The extra 'day off' on Monday had not particular significance to a woman who was, supposedly, on vacation!
After spending Sunday night dozing in front of the television, I felt somewhat revived! It had been a week since I had 'stayed in' and I was feeling the adrenaline slowly disappear. I awoke on Monday ready to face the world.
I met Sheri, as planned, at the Horse and Chains, a 17th century coaching inn, which is in Bushey. I marveled at the beautiful architecture, and the ingenuity of the buildings in Tudor England. It is amazing to think that five centuries ago, the plans for this building were to make it survive longer than those for my condo!
We drank coffee, I ate lunch, we drank tea, and we caught up on all that was important, and trivial. Four hours later, we reluctantly said cheerio, and went our separate ways. Although I have not known Sheri for as long a Lynda (through whom we met) or Lesley (whom I have known for 52 years!) we have known each other for over forty years, and we marveled at that, too! My wonderful day stayed wonderful, as I went from the pub to Richard. Ollie had enjoyed another busy day, and was eating his dinner when I arrived. He was also quite animated. I smiled and remembered the boundless energy his father had, when he was two, and three, and four, and so on!
Mum had prepared roast lamb, roast potatoes, and runner beans, which was being served up virtually as I arrived home. She had been concerned about my driving in the dark, icy night, but realised that although I have been absent for over twelve years, I had been a 'professional' driver for some of the time when I was in England, and this was still 'familiar turf'.
Another night dozing in front of the television was what I needed to set me up for a day out on Tuesday. The journey to Rose took a little under the hour, and we, again, enjoyed a few hours catching up with all things (we deemed to be) important, and trivial. We mused about the paths our lives had taken, and chatted about our grandsons, which caused us to smile as we realised we were now, to our kids, as our parents had been to us! The time flew too quickly, and all too soon we had to bid each other farewell, just as the sun was setting. I was due to go back to mum, then to meet Janice, Steph's mum, at a restaurant, but had received a message to say that Steph was unwell, and Janice had taken Ollie home with her to spend the night.

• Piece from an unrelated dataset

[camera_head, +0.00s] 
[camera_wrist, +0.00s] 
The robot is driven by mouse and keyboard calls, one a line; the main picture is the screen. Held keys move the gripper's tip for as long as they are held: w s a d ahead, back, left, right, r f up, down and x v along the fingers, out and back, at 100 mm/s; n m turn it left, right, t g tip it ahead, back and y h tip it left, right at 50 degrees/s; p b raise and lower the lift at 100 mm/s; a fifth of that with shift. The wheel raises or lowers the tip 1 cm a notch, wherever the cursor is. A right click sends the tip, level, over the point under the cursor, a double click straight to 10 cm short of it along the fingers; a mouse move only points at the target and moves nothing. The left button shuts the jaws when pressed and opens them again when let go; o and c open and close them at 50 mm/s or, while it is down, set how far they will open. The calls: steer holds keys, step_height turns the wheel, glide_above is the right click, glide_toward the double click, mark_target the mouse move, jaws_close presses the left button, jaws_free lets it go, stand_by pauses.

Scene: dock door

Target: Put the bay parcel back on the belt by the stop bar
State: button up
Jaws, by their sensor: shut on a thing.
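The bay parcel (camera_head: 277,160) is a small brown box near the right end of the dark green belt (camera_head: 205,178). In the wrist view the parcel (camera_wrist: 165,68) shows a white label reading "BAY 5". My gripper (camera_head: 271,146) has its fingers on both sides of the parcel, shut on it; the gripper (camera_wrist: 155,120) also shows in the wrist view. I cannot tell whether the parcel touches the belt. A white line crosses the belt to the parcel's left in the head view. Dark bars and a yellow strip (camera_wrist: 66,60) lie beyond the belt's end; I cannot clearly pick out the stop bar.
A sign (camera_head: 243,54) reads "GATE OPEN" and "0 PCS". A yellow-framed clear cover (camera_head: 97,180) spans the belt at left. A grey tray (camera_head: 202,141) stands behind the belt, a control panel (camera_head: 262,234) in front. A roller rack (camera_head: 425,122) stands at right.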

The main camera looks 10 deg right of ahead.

I arrived at Janice's house just before bath time. Ollie was a little bemused to have both grandmas in the same house and was unsure as to whether I should be allowed upstairs to the bathroom. However, he saw that this could be a good thing, and after playing in the water for a while, decided he would like us to watch 'Finding Nemo', with him. Janice's partner, arrived home from work, and Ollie seemed to derive a great deal of satisfaction just sitting with the 'oldies'.
Richard called me on Wednesday and asked if I would be able to help Steph with 'bath time', as she was still feeling a little under the weather. He then called again to ask if I could go earlier, perhaps after Ollie's nap. After lunch with mum, my niece Emma, and the gorgeous little poppy, (my great niece,) I went to Steph via the supermarket, where I picked up my 'going home' goodies. Despite promising myself that I will not be drawn into the 'I can't live without', phenomena, I usually fail miserably. To add insult to injury, Dana has now found out the joys of England, and has, after years of resistance, admitted that there are some things (and we are adjusting to enduring a few changes at a time) that are perhaps, (again not fully endorsing superiority,) better on the other side of the pond. Ribena, for example, the delicious blackcurrant cordial that he has never before tasted the like, is an essential! A box of Thornton's chocolates are missed if they are not produced from the case, like a rabbit from a magician's hat! Instant coffee, despite being produced by the Swiss, is so much better than the variety on sale in the national supermarkets. I have, however, denied myself the purchase of crisps. I did make a note that Sainsbury's does have an 'American' section, where Lucky Charms, Reeces (a few varieties) and Babe Ruth candy bars are on sale. However, I could not quite make out why anyone would spend five times as much on marshmallows, just because they are 'extra large'.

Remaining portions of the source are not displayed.